- **PROBLEM TO WORK ON**
Please quote the material exactly, every line of it.

- **DATA EXTRACT**
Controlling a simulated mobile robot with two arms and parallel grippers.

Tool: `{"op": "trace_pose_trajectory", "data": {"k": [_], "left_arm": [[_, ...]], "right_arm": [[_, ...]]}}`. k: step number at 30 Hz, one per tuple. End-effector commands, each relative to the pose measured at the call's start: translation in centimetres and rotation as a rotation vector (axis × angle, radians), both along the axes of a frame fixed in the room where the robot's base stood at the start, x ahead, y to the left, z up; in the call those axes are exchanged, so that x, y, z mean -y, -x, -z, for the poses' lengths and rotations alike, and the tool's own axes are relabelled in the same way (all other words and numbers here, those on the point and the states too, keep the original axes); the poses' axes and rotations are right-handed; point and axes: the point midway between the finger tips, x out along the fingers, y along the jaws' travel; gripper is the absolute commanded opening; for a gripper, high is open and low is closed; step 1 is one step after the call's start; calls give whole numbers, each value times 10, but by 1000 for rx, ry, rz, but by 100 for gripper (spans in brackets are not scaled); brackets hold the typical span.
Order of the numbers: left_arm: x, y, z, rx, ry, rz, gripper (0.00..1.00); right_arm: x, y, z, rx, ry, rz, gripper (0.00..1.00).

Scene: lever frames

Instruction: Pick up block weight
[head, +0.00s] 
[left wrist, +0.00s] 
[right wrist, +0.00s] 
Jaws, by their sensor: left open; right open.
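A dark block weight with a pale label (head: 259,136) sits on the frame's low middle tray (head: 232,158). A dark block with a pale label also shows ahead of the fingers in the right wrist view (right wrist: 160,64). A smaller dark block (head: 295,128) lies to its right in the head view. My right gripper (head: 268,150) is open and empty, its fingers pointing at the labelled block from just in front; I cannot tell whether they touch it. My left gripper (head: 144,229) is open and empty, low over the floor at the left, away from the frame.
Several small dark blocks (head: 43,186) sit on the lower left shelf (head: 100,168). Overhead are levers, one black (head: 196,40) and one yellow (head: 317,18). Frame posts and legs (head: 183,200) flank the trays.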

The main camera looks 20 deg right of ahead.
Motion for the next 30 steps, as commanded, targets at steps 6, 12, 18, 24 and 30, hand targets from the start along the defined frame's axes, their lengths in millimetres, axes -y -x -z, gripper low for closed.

- **RESULT OF THIS TASK**
Controlling a simulated mobile robot with two arms and parallel grippers.

Tool: `{"op": "trace_pose_trajectory", "data": {"k": [_], "left_arm": [[_, ...]], "right_arm": [[_, ...]]}}`. k: step number at 30 Hz, one per tuple. End-effector commands, each relative to the pose measured at the call's start: translation in centimetres and rotation as a rotation vector (axis × angle, radians), both along the axes of a frame fixed in the room where the robot's base stood at the start, x ahead, y to the left, z up; in the call those axes are exchanged, so that x, y, z mean -y, -x, -z, for the poses' lengths and rotations alike, and the tool's own axes are relabelled in the same way (all other words and numbers here, those on the point and the states too, keep the original axes); the poses' axes and rotations are right-handed; point and axes: the point midway between the finger tips, x out along the fingers, y along the jaws' travel; gripper is the absolute commanded opening; for a gripper, high is open and low is closed; step 1 is one step after the call's start; calls give whole numbers, each value times 10, but by 1000 for rx, ry, rz, but by 100 for gripper (spans in brackets are not scaled); brackets hold the typical span.
Order of the numbers: left_arm: x, y, z, rx, ry, rz, gripper (0.00..1.00); right_arm: x, y, z, rx, ry, rz, gripper (0.00..1.00).

Scene: lever frames

Instruction: Pick up block weight
[head, +0.00s] 
[left wrist, +0.00s] 
[right wrist, +0.00s] 
Jaws, by their sensor: left open; right open.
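A dark block weight with a pale label (head: 259,136) sits on the frame's low middle tray (head: 232,158). A dark block with a pale label also shows ahead of the fingers in the right wrist view (right wrist: 160,64). A smaller dark block (head: 295,128) lies to its right in the head view. My right gripper (head: 268,150) is open and empty, its fingers pointing at the labelled block from just in front; I cannot tell whether they touch it. My left gripper (head: 144,229) is open and empty, low over the floor at the left, away from the frame.
Several small dark blocks (head: 43,186) sit on the lower left shelf (head: 100,168). Overhead are levers, one black (head: 196,40) and one yellow (head: 317,18). Frame posts and legs (head: 183,200) flank the trays.

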The main camera looks 20 deg right of ahead.
Motion for the next 30 steps, as commanded, targets at steps 6, 12, 18, 24 and 30, hand targets from the start along the defined frame's axes, their lengths in millimetres, axes -y -x -z, gripper low for closed.

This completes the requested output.